I had used test coverage analyzers before but this dashboard, customized for unit testing, gave me so much more. Code coverage is only part of the equation. I wanted to know if the code that was covered was also tested (that is, whether any assertions were associated with the coverage). I wanted to know if all expected exceptions were triggered and tested. I wanted to be able to correlate code complexity and risk to both code and assertion coverage. I wanted to be able to set specific unit-testing targets and see how we were doing against them. And I wanted to know how well individual developers were meeting their own testing objectives. The Management Dashboard gave me all that. If you believe that every developer in your organization should contribute to the unit-testing effort, that every unit of code in your system should have a test associated with it, and that the test should provide adequate code and assertion coverage, you need such a dashboard to help you achieve those objectives.
This section shows some sample reports from the Management Dashboard with actual data for our core Agitator classes. For these classes we set a very ambitious target: to have test assertions for every class and every method.

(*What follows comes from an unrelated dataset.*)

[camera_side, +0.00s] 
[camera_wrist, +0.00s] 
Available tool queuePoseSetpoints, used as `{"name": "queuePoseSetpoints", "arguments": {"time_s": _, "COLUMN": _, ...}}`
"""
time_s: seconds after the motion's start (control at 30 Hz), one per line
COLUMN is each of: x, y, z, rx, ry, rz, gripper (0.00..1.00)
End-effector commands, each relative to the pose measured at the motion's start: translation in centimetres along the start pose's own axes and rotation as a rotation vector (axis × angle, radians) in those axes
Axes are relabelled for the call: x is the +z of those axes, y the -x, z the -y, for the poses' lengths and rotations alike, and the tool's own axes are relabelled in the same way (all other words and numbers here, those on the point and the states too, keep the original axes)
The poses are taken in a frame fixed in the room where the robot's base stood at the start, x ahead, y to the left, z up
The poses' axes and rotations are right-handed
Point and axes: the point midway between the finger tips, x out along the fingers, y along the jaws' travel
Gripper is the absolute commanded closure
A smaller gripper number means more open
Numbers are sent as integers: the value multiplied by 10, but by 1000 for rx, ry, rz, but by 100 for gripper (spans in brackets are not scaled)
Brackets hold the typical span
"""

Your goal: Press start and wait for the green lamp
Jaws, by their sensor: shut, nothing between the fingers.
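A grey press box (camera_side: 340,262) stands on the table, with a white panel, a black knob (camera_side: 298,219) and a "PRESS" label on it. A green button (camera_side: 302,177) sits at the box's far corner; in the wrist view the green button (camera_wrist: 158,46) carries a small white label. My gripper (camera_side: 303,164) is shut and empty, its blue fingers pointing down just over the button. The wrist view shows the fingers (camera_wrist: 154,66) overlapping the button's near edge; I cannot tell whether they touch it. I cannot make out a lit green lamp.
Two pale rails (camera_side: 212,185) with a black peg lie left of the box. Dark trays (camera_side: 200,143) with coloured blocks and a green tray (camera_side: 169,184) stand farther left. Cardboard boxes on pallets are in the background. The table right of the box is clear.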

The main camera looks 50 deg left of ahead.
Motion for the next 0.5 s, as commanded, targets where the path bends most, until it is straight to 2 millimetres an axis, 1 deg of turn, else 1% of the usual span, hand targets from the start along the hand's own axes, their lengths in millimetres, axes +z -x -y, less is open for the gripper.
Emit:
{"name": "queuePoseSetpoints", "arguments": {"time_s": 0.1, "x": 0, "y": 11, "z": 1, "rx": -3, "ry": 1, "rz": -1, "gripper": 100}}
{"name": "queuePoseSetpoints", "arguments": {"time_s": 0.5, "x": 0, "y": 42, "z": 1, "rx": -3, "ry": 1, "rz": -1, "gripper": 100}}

The Management Dashboard gives an overview that shows both the state of tests for the entire project and the complexity of the classes and methods in the project. This report shows the test targets we set and our progress against each target. For this project we agreed to work toward having test points on every class and every method.
As you can see from this mid-project snapshot, the Test Targets table reveals that we've made significant progress, but there's still some work for us to do:
The overview report also shows the distribution of code coverage for the classes in the project. As before, the Management Dashboard lets me know that some of the classes need additional attention:
And the following table summarizes the results of the last test run so we can see how we did:
You can click on one of the numbered links to see which assertions failed:
Since I believe that overly complex code leads to poor testability and a higher incidence of bugs, the Management Dashboard also shows you the complexity distribution for both classes and methods. The following graph shows method complexity. The ten methods with red bars might be candidates for refactoring:
In addition to the overview report, the Project Dashboard provides details about the test status of each package:
And another report shows detailed information about each class:
You can also see a list of developers on the project and the overall status of the classes assigned to each developer:
You can click the name of a developer for details about the classes for that developer:
And if you really like detail, you can drill down to the method level and get precise information on the code coverage, assertion coverage, etc., for each method in a class.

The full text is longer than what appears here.